Direction: Return the records from the first line through the line containing "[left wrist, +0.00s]", and leave out the pictures.

Provided data:
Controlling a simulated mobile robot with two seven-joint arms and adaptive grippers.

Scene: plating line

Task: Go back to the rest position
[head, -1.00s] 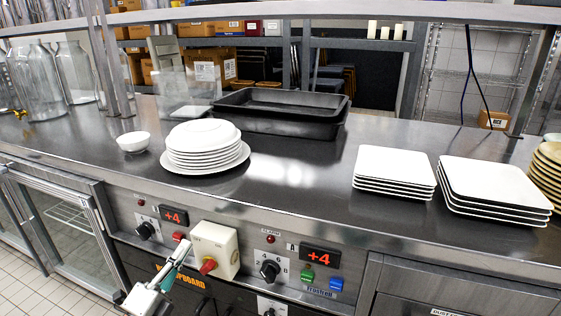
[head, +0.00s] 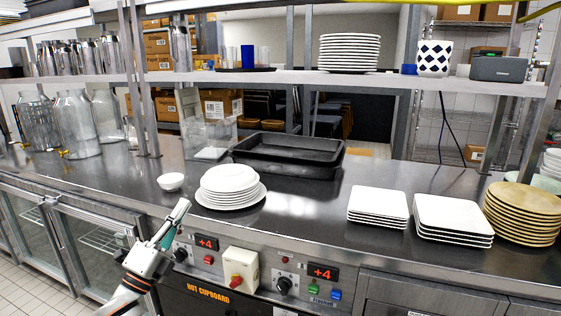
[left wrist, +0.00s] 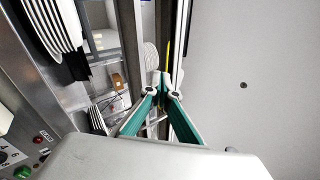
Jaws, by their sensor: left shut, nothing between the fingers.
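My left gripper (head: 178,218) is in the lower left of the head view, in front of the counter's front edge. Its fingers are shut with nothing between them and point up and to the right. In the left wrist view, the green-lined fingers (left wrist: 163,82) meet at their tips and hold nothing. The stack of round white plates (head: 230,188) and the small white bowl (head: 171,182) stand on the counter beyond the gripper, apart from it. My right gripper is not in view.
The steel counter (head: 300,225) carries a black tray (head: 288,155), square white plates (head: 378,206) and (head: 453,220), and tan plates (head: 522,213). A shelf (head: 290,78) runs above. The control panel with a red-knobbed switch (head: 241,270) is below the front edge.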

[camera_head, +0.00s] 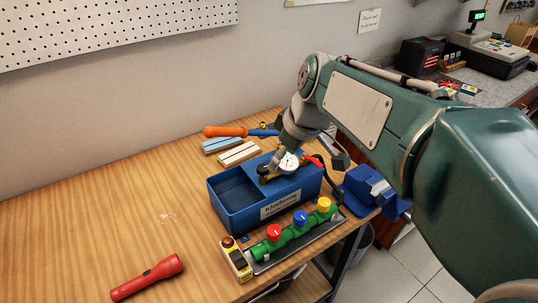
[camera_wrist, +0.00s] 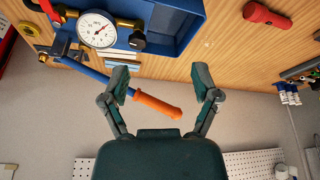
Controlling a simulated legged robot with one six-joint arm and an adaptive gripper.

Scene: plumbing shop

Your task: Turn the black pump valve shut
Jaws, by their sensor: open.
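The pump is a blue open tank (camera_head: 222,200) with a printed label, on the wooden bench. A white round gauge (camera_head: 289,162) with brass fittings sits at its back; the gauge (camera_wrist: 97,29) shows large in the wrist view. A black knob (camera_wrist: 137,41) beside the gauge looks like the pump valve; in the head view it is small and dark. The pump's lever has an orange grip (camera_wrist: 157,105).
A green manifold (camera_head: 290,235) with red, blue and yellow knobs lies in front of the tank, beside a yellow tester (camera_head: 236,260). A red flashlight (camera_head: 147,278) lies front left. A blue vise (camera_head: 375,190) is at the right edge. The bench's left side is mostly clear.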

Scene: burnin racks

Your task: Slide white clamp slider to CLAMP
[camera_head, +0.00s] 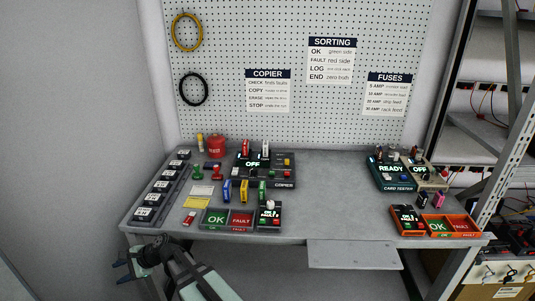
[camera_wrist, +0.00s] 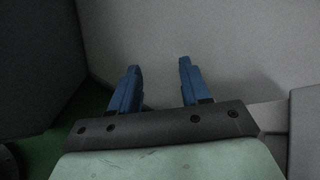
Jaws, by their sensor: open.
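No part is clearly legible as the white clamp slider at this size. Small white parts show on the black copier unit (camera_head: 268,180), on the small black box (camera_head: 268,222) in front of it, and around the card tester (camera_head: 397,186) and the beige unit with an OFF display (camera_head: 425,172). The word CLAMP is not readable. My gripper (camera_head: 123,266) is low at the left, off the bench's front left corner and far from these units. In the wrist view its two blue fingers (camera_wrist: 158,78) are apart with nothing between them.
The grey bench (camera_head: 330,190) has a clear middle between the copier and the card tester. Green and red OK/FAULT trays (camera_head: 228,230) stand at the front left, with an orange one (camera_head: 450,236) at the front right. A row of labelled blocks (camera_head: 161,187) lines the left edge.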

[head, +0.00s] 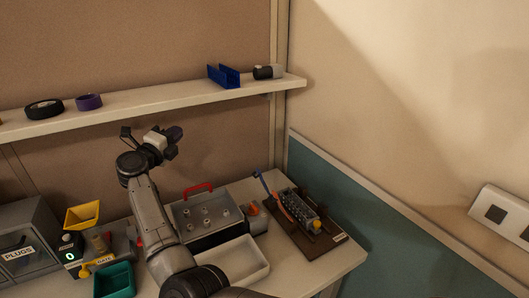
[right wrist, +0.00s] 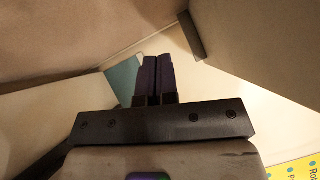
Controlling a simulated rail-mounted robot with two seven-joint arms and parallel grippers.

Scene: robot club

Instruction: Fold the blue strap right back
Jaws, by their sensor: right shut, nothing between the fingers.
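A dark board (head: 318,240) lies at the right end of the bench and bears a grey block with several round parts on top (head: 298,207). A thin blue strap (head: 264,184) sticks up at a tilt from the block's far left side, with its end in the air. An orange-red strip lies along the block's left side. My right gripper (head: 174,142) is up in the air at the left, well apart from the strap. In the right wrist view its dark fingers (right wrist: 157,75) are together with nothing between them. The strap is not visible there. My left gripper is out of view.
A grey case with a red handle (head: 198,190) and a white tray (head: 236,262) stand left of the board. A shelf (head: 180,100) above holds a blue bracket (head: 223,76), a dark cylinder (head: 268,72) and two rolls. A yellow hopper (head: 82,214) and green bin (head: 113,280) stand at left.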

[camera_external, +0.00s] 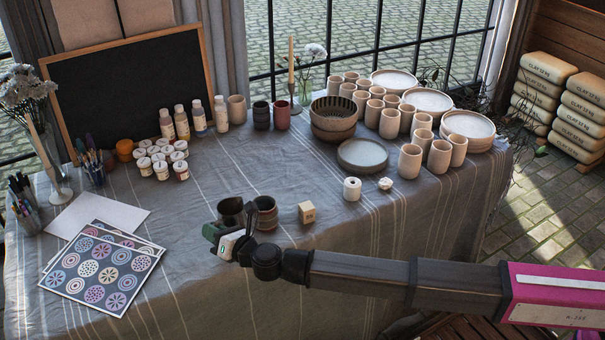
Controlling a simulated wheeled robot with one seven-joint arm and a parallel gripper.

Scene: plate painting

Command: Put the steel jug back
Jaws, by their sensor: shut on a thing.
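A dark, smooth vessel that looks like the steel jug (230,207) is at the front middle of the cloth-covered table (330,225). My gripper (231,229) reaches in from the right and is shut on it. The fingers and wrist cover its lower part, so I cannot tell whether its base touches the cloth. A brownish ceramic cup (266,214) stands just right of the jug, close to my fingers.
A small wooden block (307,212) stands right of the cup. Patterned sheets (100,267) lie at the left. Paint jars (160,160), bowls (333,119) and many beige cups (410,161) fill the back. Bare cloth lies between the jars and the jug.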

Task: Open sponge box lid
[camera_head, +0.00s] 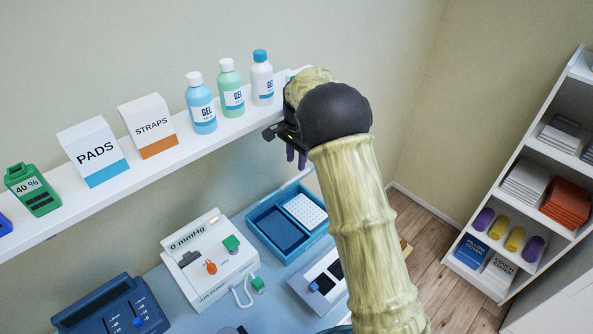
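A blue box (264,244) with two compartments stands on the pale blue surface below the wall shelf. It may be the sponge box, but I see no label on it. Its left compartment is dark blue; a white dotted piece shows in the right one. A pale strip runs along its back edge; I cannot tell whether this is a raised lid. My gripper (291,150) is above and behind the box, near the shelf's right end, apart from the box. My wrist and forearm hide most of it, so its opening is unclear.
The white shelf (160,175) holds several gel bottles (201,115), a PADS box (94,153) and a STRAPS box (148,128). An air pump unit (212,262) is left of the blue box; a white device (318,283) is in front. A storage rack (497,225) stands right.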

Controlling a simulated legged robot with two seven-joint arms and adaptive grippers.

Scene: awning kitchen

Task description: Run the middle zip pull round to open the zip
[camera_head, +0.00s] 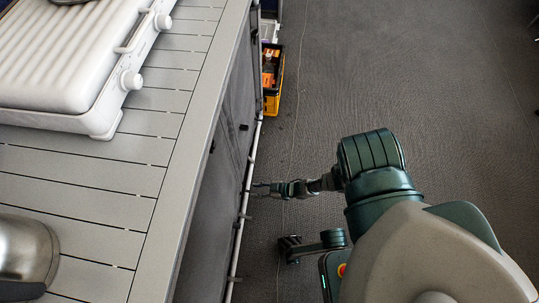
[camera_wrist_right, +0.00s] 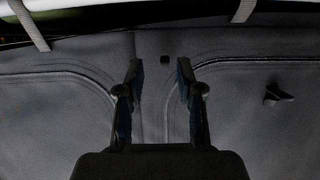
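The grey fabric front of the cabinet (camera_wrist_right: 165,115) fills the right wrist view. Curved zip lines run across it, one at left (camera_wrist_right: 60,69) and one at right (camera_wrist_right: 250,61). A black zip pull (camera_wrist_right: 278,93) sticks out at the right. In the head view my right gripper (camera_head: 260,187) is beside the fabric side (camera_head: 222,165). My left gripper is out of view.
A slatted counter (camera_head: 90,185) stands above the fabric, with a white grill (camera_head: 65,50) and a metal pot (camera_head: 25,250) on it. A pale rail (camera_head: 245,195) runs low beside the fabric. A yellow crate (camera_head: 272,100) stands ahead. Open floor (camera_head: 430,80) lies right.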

Correct output:
Controlling a simulated mobile robot with two seven-joint arms and adaptive grippers.

Scene: plating line

Task: Go back to the rest position
[head, -1.00s] 
[head, +0.00s] 
[left wrist, +0.00s] 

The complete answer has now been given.